--- The records ---
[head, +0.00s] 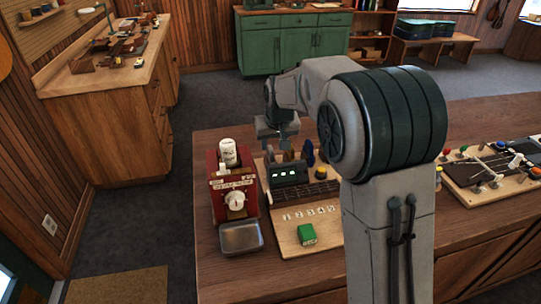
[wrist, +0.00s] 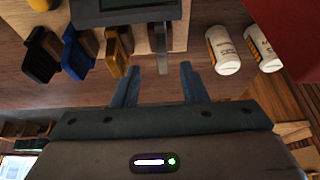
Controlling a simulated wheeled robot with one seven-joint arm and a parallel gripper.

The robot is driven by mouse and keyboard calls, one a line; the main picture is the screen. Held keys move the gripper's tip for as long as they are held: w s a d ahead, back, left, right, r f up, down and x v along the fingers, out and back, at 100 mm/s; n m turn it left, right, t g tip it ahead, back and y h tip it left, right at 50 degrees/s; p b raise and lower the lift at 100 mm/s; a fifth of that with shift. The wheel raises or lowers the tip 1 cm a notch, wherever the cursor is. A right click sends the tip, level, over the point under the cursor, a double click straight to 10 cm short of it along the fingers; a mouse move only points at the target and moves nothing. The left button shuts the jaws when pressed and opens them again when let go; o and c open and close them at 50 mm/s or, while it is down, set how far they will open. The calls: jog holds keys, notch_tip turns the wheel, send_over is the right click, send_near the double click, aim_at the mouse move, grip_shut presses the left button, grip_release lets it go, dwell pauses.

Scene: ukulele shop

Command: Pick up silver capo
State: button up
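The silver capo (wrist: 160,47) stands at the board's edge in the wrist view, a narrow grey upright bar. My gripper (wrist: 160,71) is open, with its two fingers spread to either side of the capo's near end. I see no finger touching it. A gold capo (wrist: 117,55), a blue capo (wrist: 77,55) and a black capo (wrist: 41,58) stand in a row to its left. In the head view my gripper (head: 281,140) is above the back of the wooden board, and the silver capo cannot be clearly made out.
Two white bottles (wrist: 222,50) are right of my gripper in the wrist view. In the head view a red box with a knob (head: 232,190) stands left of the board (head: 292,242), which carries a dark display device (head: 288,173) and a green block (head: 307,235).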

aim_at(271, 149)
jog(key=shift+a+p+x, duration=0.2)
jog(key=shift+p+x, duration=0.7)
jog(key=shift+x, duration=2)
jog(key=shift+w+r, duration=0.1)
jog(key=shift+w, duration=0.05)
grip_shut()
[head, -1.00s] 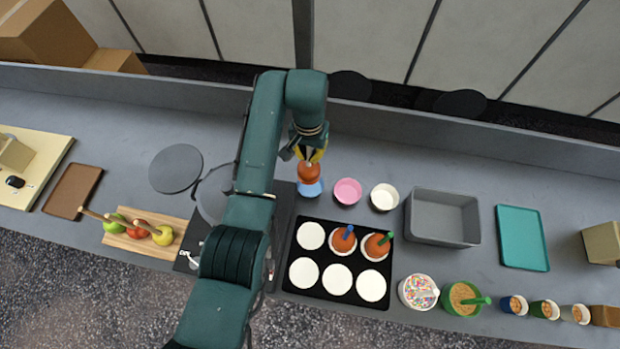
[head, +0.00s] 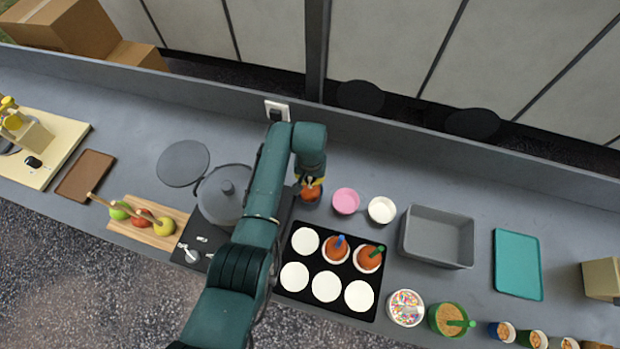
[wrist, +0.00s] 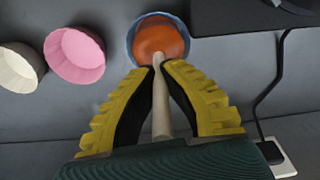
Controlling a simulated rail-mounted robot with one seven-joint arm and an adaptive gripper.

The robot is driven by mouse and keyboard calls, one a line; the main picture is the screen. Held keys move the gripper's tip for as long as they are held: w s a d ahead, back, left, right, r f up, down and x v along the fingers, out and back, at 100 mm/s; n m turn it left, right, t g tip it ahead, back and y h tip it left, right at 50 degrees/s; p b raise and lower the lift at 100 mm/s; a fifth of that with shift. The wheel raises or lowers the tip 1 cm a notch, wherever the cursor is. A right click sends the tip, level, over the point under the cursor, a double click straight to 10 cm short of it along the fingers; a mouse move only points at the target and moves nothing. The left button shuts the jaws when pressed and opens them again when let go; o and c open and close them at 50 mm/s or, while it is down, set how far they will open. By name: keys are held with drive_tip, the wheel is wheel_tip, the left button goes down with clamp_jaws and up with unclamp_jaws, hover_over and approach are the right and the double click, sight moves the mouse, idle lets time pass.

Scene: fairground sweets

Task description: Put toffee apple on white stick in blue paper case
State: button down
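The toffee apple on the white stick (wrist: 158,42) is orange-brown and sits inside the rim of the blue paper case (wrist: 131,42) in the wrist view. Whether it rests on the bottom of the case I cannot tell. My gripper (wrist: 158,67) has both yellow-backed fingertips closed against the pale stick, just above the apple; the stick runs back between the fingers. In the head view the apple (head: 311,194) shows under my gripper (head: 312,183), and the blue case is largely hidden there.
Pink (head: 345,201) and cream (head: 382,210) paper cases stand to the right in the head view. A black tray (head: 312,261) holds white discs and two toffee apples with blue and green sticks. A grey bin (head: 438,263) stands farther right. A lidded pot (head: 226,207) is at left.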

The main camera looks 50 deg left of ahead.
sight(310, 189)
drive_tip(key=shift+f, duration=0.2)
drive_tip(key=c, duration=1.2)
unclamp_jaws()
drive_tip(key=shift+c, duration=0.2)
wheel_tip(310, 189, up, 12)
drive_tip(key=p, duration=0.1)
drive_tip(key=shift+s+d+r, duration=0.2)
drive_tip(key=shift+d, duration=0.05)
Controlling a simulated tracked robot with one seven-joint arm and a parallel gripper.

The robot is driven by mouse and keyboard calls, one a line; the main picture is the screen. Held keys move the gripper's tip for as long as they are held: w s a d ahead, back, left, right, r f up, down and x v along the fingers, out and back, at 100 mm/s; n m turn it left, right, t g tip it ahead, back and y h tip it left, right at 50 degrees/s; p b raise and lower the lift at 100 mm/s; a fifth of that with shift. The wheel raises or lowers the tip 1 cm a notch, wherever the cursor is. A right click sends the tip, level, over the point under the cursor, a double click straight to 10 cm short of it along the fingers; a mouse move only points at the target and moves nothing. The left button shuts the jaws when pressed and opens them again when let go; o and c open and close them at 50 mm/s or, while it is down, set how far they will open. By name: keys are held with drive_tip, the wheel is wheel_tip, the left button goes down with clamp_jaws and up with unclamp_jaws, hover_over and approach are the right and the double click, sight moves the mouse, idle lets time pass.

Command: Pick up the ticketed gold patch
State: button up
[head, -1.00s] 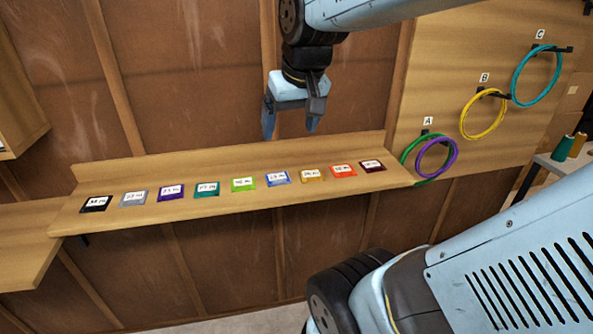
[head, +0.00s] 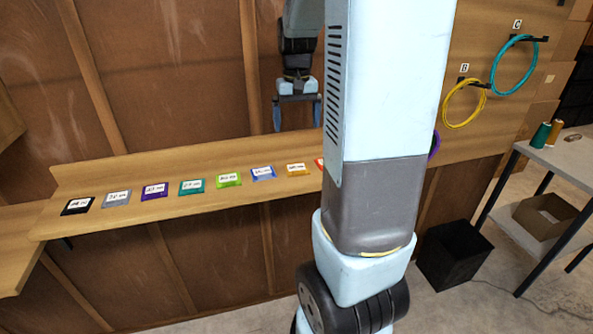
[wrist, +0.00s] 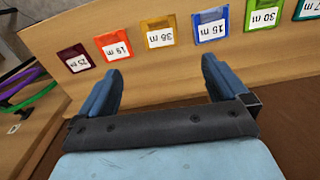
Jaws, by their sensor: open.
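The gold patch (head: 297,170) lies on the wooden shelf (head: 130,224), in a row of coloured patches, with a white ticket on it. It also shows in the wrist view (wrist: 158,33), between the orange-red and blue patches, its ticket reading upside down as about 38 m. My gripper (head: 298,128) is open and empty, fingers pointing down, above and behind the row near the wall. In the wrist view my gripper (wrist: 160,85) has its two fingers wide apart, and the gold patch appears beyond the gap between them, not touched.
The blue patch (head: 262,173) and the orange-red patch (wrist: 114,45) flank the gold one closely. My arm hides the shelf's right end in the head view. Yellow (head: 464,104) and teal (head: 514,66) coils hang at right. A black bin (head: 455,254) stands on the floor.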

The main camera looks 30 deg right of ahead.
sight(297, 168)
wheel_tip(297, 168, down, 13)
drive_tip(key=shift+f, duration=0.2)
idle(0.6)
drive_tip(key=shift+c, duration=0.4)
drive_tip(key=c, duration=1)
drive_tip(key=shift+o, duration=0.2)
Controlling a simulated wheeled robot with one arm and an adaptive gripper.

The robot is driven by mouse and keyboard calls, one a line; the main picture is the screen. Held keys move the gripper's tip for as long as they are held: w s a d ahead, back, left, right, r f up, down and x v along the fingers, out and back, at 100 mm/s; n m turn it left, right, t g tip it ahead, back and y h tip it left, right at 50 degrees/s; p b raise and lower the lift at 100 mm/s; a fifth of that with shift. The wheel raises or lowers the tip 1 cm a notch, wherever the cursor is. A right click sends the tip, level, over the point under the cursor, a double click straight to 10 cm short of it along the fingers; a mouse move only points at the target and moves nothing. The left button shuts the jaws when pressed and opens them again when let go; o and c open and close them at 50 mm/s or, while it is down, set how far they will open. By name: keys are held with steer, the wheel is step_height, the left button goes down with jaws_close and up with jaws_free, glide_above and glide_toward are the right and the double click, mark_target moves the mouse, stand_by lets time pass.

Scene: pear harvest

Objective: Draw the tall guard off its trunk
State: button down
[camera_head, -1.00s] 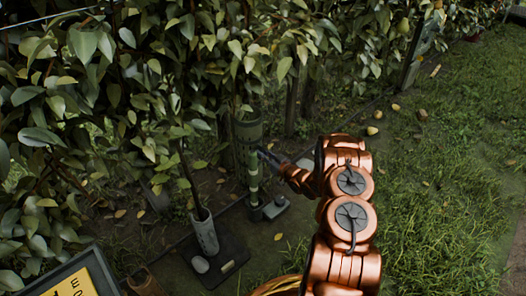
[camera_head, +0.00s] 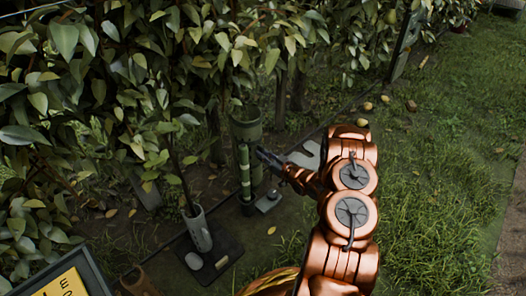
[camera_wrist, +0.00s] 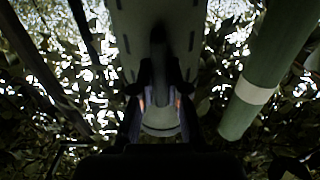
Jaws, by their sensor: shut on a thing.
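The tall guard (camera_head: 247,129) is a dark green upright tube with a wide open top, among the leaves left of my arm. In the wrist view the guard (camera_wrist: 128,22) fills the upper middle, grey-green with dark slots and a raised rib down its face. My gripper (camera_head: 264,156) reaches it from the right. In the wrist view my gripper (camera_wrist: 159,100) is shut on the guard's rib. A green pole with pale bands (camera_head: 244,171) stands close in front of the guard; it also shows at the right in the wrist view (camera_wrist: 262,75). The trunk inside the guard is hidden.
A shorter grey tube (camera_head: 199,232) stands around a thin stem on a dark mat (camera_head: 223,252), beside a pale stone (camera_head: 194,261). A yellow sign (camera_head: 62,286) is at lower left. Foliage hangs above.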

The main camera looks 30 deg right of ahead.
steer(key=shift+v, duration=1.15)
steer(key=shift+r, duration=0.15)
---
=== Instructions to follow ===
From the listing above, pick out every line containing "joint".

=== Full solution ===
Controlling a simulated wheeled robot with one seven-joint arm and a parallel gripper.
Controlling a simulated rail-mounted robot with one seven-joint arm and an adaptive gripper.
Controlling a simulated tracked robot with one seven-joint arm and a parallel gripper.

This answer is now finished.